Saturday, May 31, 2008

Regrets. So many regrets. I had the chances to get to know a lot of amazing people. But I didn't take them- or I didn't do so to the extent that I wish I had. Oh well.
I'll miss my friends, of course. But I'm also going to sorely miss the people who I could have gotten to know better, because if the connection to them hasn't already been established, then there will be less of a motivation to keep in touch, and therefore less of a probability of seeing them again.
Mrs. Cain said everyone is a mystery. Holy shit, is that true. I saw a girl who spent a lot of time on her appearance and I thought that meant she was probably superficial. And holy shit, was I wrong. She's actually pretty insightful, very friendly, and quite independent. I made a lot of assumptions. Wrong ones. I wonder who else I could have met that would have defied my expectations.

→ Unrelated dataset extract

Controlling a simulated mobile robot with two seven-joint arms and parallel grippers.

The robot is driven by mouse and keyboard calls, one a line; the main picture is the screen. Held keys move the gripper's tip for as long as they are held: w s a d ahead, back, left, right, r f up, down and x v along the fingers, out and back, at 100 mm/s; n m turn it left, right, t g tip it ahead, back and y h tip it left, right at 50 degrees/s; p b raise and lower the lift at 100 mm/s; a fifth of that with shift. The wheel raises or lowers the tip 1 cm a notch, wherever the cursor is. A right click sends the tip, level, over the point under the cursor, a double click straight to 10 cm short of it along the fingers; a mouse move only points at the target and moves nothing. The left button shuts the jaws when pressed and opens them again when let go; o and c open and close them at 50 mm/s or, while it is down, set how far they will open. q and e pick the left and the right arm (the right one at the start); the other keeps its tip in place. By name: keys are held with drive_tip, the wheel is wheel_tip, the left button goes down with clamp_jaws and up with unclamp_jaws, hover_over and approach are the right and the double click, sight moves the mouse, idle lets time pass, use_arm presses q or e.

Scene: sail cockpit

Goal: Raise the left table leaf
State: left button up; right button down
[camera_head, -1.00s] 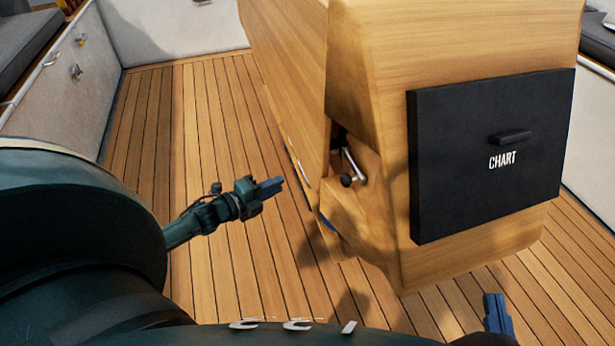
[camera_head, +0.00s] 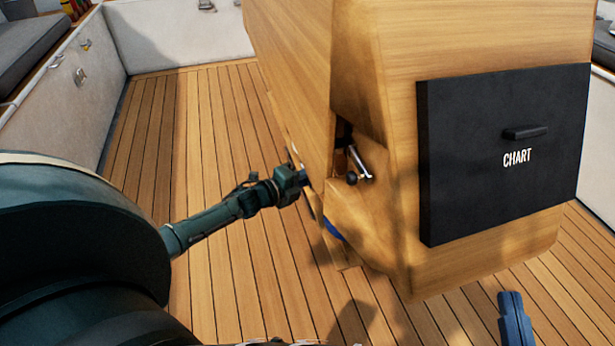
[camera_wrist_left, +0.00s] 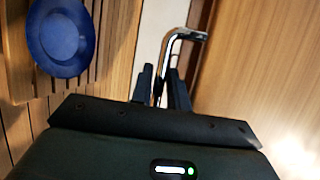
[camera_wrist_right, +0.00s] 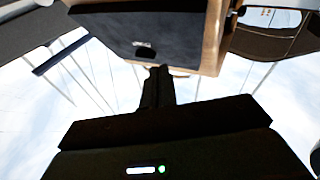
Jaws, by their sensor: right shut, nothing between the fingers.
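The left table leaf (camera_head: 285,60) is a wooden panel hanging down along the left side of the wooden table (camera_head: 385,60). A chrome lever (camera_head: 358,162) with a black knob sits in the notch at the table's near end; the bent chrome rod also shows in the left wrist view (camera_wrist_left: 168,55). My left gripper (camera_head: 301,181) is at the leaf's lower near edge, its tips partly hidden. In its wrist view the fingers are apart, with the rod showing in the gap; I cannot tell whether they touch it. My right gripper (camera_head: 515,322) is shut and empty, low in front of the table.
A black CHART box (camera_head: 500,150) is on the table's near end. A blue round object (camera_wrist_left: 61,36) lies low beside the table, partly hidden in the head view. White bench walls (camera_head: 75,100) with grey cushions edge the cockpit. The plank floor (camera_head: 150,130) left of the table is clear.

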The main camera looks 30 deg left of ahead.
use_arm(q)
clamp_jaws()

But it's too late to get to know those people now. All I can do is wait for the next set of people I have to deal with-- the friends I meet in college. I can't focus on my past regrets, because I can't fix what happened in the past. All I can do is learn from the mistakes I made and apply my newly-acquired knowledge to what I do in the future. I'm just trying to become a better person. I'll miss all of you in the class of 2008, and I will miss the opportunities I had to get to know each and every one of you.